Stilwell and the American Experience in China, 1911-45
By Barbara W. Tuchman (1971)
2. “There will never be a single work of history with me in it,” Joseph Stilwell wrote years before World War II. At the time, he could not have imagined the fodder his diary and other private musings would provide for Barbara Tuchman in “Stilwell and the American Experience in China, 1911-45.” Described by the author as “impatient, acid, impolitic,” Stilwell more than lived up to his nickname of “Vinegar Joe.” In fairness, George Marshall described the mission that Stilwell took on during World War II as the top American general in China and as the chief of staff to the country’s nationalist leader Chiang Kai-shek as beset with complications “in a degree I do not believe any other commander of modern times has experienced.” Stilwell discovered that Chiang had less interest in fighting the Japanese than in shoring up power over his fellow Chinese. Americans had based their policy in China on a delusional view of the nationalist leader. “Probably never before had the people of one country viewed the government of another under misapprehension so complete,” Tuchman writes. In her telling, the folly and frustration would almost be funny if not for all the blood spilled, the vast sums of American aid squandered and the thought of the good that a general as gifted as Stilwell might have done elsewhere.


Patton
By Carlo D’Este (1995)
3. When quoting letters written by the subject of his biography “Patton,” Carlo D’Este explains he has preserved misspellings and punctuational oddities because to do otherwise would conceal the learning disability that George Patton himself could not hide from contemporaries. A “feeling of inferiority,” D’Este writes, “is the key not only to understanding the source of Patton’s drive to succeed, but of the authoritarian, macho, warrior personality he deliberately created for himself.” From this act of self-invention sprang a man of many contradictions: an amateur poet predisposed to outbursts of profanity; an Olympic pentathlete prone to the most bizarre of accidents; a well-read military historian convinced that his knowledge of ancient battles owed to having fought in them in his “past lives”; a general who slapped soldiers for what he called cowardice even as he privately fretted that he himself might succumb to fear; a military genius whose public relations off the battlefield distracted from his great triumphs during World War II. Although Patton made a habit of practicing a “ferocious” face in the mirror, D’Este says that he “never deceived those who really knew him”—evidently not his biographer either.

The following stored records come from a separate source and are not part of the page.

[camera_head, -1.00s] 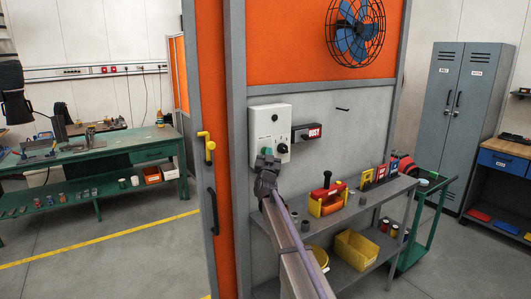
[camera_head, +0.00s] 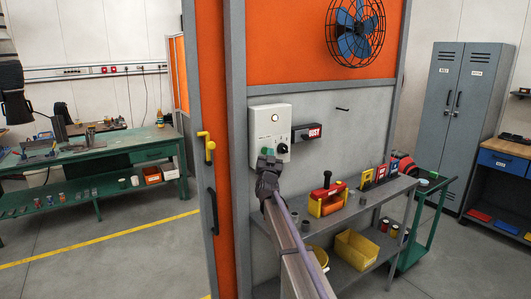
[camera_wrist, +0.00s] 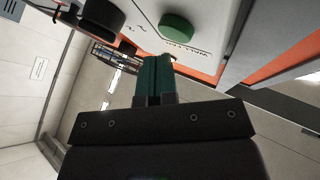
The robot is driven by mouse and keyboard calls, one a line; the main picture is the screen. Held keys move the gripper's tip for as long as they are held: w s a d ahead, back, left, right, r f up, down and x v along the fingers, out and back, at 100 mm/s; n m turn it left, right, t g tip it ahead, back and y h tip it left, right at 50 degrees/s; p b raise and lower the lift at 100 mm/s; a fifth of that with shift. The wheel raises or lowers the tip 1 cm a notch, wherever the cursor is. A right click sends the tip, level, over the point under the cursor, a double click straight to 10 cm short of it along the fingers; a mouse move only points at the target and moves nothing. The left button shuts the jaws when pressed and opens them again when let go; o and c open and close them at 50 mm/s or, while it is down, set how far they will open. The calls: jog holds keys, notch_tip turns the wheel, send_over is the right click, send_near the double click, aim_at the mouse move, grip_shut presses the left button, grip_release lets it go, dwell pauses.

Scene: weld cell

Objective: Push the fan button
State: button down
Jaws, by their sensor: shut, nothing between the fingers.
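The white control box (camera_head: 256,125) is on the grey wall panel. Its small round lamp (camera_head: 275,118) is lit, and a black knob (camera_head: 283,149) is at its lower right. In the head view, my gripper (camera_head: 267,153) is at the lower edge of the box. The blue-bladed fan (camera_head: 355,31) is above.
A grey shelf (camera_head: 345,222) below holds a red-and-yellow tool (camera_head: 328,195) and a yellow bin (camera_head: 356,249).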

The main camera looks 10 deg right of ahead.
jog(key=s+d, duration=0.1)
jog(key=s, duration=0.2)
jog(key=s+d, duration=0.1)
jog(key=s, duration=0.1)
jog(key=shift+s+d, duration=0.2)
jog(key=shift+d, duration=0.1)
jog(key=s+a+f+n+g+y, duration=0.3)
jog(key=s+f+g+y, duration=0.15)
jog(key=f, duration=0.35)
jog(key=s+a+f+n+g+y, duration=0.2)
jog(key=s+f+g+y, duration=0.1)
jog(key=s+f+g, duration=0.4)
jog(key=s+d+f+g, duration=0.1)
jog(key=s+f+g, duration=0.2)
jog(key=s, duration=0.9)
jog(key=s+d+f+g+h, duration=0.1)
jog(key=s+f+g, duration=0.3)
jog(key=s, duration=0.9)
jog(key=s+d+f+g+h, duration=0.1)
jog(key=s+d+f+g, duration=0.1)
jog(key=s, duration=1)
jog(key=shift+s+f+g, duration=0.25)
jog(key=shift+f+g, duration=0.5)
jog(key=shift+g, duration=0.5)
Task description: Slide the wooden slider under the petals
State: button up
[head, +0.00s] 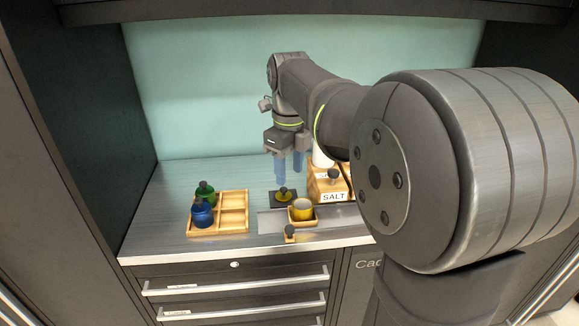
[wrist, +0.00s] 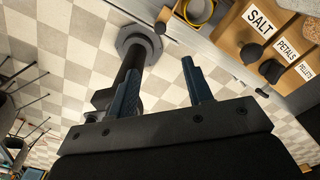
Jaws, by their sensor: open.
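The wooden slider (head: 302,219) is a small light-wood tray holding a yellow cup (head: 303,205). It rests on a grey metal track at the counter front, with a dark-knobbed handle (head: 290,233) at its near side. The slider is partly visible at the top of the wrist view (wrist: 183,14). The wooden dispenser stands to its right; its petals label (wrist: 287,50) shows in the wrist view, between the salt and pellets labels. In the head view, my arm hides the petals part. My gripper (head: 290,168) is open and empty, fingers down, above the counter and behind the slider.
A wooden divided tray (head: 233,212) holds a blue bottle (head: 201,213) and a green bottle (head: 205,193) at left. A dark square pad with a yellow, black-knobbed piece (head: 283,195) lies behind the track. The salt label (head: 334,197) is nearest the slider. Dark knobs project below the dispenser labels.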

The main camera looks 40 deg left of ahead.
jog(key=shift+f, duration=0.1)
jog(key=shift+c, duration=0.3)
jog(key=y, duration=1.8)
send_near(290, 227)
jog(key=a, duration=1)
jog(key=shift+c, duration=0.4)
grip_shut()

General Wainwright’s Story
By Jonathan M. Wainwright (1946)
4. After his liberation from a prison camp in Manchuria at the end of World War II, Jonathan Mayhew Wainwright IV returned to the U.S. and commenced work on a series of newspaper articles that would become “General Wainwright’s Story,” a poignant memoir that takes readers through the desperate stand that troops under his command made in the Philippines in the early months of the war and the years of humiliation that he endured afterward as the highest-ranking American prisoner of the Japanese. Douglas MacArthur had escaped to Australia before the surrender of the Philippines, but Wainwright had vowed to remain and share the fate of his besieged garrison—and share it he did. A journalist assisting Wainwright with his memoir watched him one morning as he reviewed a section that recalled how his soldiers saluted him after he surrendered them in May 1942. Wainwright drew his pencil and added these words: “I am a student of the Civil War, but not until then did I know how General R.E. Lee felt after Appomattox.”


The Years of MacArthur
By D. Clayton James (1970-85)
5. “No character in modern American military history, even Patton, has been the subject of as much adulation and condemnation” as Douglas MacArthur, writes D. Clayton James early in the first volume of “The Years of MacArthur.” The same officer who became famous for his eagerness to expose himself to enemy fire during World War I became known to some of his soldiers early in World War II as “Dugout Doug” for his failure to visit them more often on the front lines. In defiance of MacArthur’s admirers and critics as well as the general’s own penchant for hyperbole, James sets out to write what he calls “a reasonably comprehensive, balanced, and honest life-and-times biography”—and succeeds. The author, for the most part, resists concluding his three volumes with sweeping assessments but does predict that future historians and biographers will view MacArthur’s role in rebuilding Japan after World War II as the “zenith” of his career.